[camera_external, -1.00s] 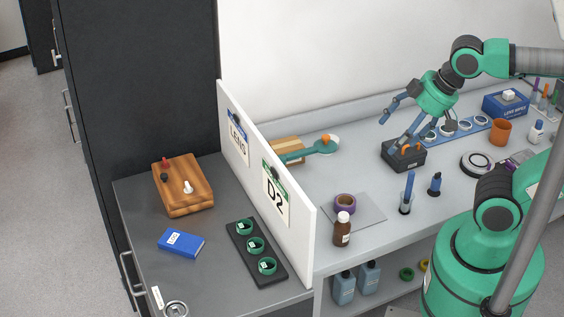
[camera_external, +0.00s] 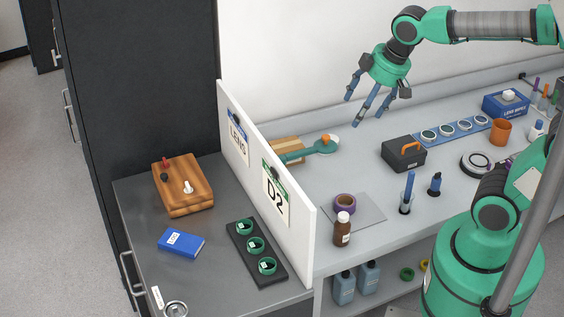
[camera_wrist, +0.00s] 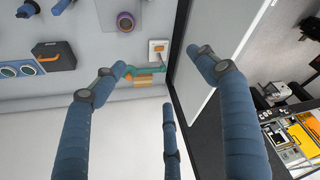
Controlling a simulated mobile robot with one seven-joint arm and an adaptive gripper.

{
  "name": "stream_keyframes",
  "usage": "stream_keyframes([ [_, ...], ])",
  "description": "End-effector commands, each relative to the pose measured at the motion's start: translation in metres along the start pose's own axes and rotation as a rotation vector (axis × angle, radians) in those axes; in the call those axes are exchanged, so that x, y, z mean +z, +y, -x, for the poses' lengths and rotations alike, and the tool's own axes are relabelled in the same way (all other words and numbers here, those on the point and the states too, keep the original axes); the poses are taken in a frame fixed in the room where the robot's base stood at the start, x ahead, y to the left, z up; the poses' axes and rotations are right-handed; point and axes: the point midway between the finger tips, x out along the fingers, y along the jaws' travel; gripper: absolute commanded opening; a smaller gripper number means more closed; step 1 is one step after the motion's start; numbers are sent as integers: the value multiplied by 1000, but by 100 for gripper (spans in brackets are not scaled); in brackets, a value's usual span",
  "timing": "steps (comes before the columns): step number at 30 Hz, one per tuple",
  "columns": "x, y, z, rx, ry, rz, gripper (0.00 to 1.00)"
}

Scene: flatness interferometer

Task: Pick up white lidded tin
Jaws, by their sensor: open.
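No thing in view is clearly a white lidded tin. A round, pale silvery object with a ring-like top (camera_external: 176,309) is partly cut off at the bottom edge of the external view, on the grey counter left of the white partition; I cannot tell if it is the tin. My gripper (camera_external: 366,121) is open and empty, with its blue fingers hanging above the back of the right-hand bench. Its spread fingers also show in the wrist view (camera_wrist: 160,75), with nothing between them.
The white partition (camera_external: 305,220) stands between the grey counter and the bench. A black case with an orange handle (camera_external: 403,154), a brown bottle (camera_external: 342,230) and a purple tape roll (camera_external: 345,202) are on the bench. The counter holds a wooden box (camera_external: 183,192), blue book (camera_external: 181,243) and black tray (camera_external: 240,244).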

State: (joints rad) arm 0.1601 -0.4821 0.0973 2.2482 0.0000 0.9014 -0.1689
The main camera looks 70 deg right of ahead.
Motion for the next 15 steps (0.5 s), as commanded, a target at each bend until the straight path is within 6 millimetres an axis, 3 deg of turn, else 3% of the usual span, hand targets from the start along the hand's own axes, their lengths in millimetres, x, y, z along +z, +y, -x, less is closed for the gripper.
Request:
+++
Write the lines above out again exactly, without any of their pictures.

[camera_external, -1.00s] 
[camera_external, +0.00s] 
[camera_wrist, +0.00s] 
Controlling a simulated mobile robot with one seven-joint arm and an adaptive gripper.

{
  "name": "stream_keyframes",
  "usage": "stream_keyframes([ [_, ...], ])",
  "description": "End-effector commands, each relative to the pose measured at the motion's start: translation in metres along the start pose's own axes and rotation as a rotation vector (axis × angle, radians) in those axes; in the call those axes are exchanged, so that x, y, z mean +z, +y, -x, for the poses' lengths and rotations alike, and the tool's own axes are relabelled in the same way (all other words and numbers here, those on the point and the states too, keep the original axes); the poses are taken in a frame fixed in the room where the robot's base stood at the start, x ahead, y to the left, z up; the poses' axes and rotations are right-handed; point and axes: the point midway between the finger tips, x out along the fingers, y along the jaws' travel; gripper: absolute commanded opening; a smaller gripper number means more closed; step 1 is one step after the motion's start; numbers are sent as integers: the value multiplied by 1000, but by 100 for gripper (spans in brackets are not scaled); in brackets, a value's usual span",
  "timing": "steps (comes before the columns): step number at 30 Hz, one per tuple",
  "columns": "x, y, z, rx, ry, rz, gripper (0.00 to 1.00)"
}

Scene: flatness interferometer

Task: Pick up white lidded tin
Jaws, by their sensor: open.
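No thing in view is clearly a white lidded tin. A round, pale silvery object with a ring-like top (camera_external: 176,309) is partly cut off at the bottom edge of the external view, on the grey counter left of the white partition; I cannot tell if it is the tin. My gripper (camera_external: 366,121) is open and empty, with its blue fingers hanging above the back of the right-hand bench. Its spread fingers also show in the wrist view (camera_wrist: 160,75), with nothing between them.
The white partition (camera_external: 305,220) stands between the grey counter and the bench. A black case with an orange handle (camera_external: 403,154), a brown bottle (camera_external: 342,230) and a purple tape roll (camera_external: 345,202) are on the bench. The counter holds a wooden box (camera_external: 183,192), blue book (camera_external: 181,243) and black tray (camera_external: 240,244).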

State: (joints rad) arm 0.1601 -0.4821 0.0973 2.2482 0.0000 0.9014 -0.1689
The main camera looks 70 deg right of ahead.
Motion for the next 15 steps (0.5 s), as commanded, a target at each bend until the straight path is within 6 millimetres an axis, 3 deg of turn, else 3% of the usual span, hand targets from the start along the hand's own axes, their lengths in millimetres, x, y, z along +z, +y, -x, less is closed for the gripper.
Request:

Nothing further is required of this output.